See LICENSE file in the project root for full license information.
"""
import mysql.connector
from mysql.connector import Error
from typing import List, Dict, Any, Optional, Set
import logging
from contextlib import contextmanager
from decimal import Decimal
import time
import hashlib
from config import get_config_instance, SecurityMode
# 配置日志
logging.basicConfig(level=logging.INFO)
logger = logging.getLogger(__name__)
class QueryCache:
"""查询缓存管理器"""
def __init__(self, max_size: int = 100, ttl: int = 300):
"""
初始化查询缓存
Args:
max_size: 最大缓存条目数
ttl: 缓存生存时间(秒)
"""
self.cache: Dict[str, Dict[str, Any]] = {}
self.max_size = max_size
self.ttl = ttl
self.access_times: Dict[str, float] = {}
def _generate_key(self, sql: str, schema: str = None) -> str:
"""生成缓存键"""
key_data = f"{sql}_{schema or ''}"
return hashlib.md5(key_data.encode('utf-8')).hexdigest()

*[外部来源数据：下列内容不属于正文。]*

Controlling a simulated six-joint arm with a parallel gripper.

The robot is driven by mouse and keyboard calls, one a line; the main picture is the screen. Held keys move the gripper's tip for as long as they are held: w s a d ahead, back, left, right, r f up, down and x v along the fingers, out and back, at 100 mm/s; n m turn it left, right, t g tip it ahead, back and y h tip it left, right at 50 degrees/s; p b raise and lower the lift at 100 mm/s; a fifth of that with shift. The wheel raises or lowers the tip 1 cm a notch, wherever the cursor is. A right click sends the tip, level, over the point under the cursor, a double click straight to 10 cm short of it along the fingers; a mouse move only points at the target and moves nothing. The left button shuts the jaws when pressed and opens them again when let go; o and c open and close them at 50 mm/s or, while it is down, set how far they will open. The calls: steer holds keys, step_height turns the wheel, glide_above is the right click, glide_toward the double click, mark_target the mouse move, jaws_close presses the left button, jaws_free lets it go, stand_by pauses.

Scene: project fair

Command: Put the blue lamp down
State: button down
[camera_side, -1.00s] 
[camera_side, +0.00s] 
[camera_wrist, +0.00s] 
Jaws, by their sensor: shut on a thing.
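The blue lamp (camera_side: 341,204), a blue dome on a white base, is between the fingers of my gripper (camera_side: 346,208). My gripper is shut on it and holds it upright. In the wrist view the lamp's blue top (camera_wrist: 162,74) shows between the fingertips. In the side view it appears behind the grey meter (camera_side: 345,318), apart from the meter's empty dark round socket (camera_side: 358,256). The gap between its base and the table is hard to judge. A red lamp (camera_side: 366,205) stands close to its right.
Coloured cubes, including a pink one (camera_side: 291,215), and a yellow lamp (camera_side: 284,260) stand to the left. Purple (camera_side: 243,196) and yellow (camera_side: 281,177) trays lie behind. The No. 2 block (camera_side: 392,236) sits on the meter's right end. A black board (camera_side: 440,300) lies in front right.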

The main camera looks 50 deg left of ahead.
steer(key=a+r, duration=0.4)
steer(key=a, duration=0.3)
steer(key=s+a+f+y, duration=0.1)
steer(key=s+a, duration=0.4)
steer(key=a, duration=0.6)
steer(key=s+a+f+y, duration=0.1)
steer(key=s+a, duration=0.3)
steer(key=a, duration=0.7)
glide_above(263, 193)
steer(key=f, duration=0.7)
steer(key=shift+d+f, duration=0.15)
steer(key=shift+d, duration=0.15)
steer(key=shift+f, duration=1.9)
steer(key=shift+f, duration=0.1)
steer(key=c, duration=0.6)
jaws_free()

def get(self, sql: str, schema: str = None) -> Optional[List[Dict[str, Any]]]:
"""获取缓存结果"""
key = self._generate_key(sql, schema)
if key not in self.cache:
return None
# 检查是否过期
if time.time() - self.cache[key]['timestamp'] > self.ttl:
self._remove(key)
return None
# 更新访问时间
self.access_times[key] = time.time()
logger.debug(f"缓存命中: {sql[:50]}...")
return self.cache[key]['data']
def set(self, sql: str, data: List[Dict[str, Any]], schema: str = None):
"""设置缓存结果"""
key = self._generate_key(sql, schema)
# 如果缓存已满,删除最旧的条目
if len(self.cache) >= self.max_size:
self._evict_oldest()
self.cache[key] = {
'data': data,
'timestamp': time.time(),
'sql': sql,
'schema': schema
}
self.access_times[key] = time.time()
logger.debug(f"缓存设置: {sql[:50]}...")
def _remove(self, key: str):
"""删除缓存条目"""
if key in self.cache:
del self.cache[key]
if key in self.access_times:
del self.access_times[key]
def _evict_oldest(self):
"""删除最旧的缓存条目"""
if not self.access_times:
return
oldest_key = min(self.access_times.keys(), key=lambda k: self.access_times[k])
self._remove(oldest_key)
def clear(self):
"""清空缓存"""
self.cache.clear()
self.access_times.clear()
logger.info("查询缓存已清空")
def get_stats(self) -> Dict[str, Any]:
"""获取缓存统计信息"""
return {
'cache_size': len(self.cache),
'max_size': self.max_size,
'ttl': self.ttl,
'entries': list(self.cache.keys())
}
class SQLValidator:
"""SQL语句验证器"""
# 只读操作
READONLY_OPERATIONS = {
'SELECT', 'WITH', 'SHOW', 'DESCRIBE', 'EXPLAIN', 'ANALYZE'
}
# 写入操作
WRITE_OPERATIONS = {
'INSERT', 'UPDATE'
}
# 危险操作
DANGEROUS_OPERATIONS = {
'DELETE', 'DROP', 'CREATE', 'ALTER', 'TRUNCATE', 'GRANT', 'REVOKE'
}
@classmethod
def validate_sql(cls, sql: str, security_mode: SecurityMode) -> bool:
"""验证SQL语句是否符合当前安全模式"""
sql_upper = sql.upper().strip()
# 提取SQL的第一个关键字
first_keyword = cls._extract_first_keyword(sql_upper)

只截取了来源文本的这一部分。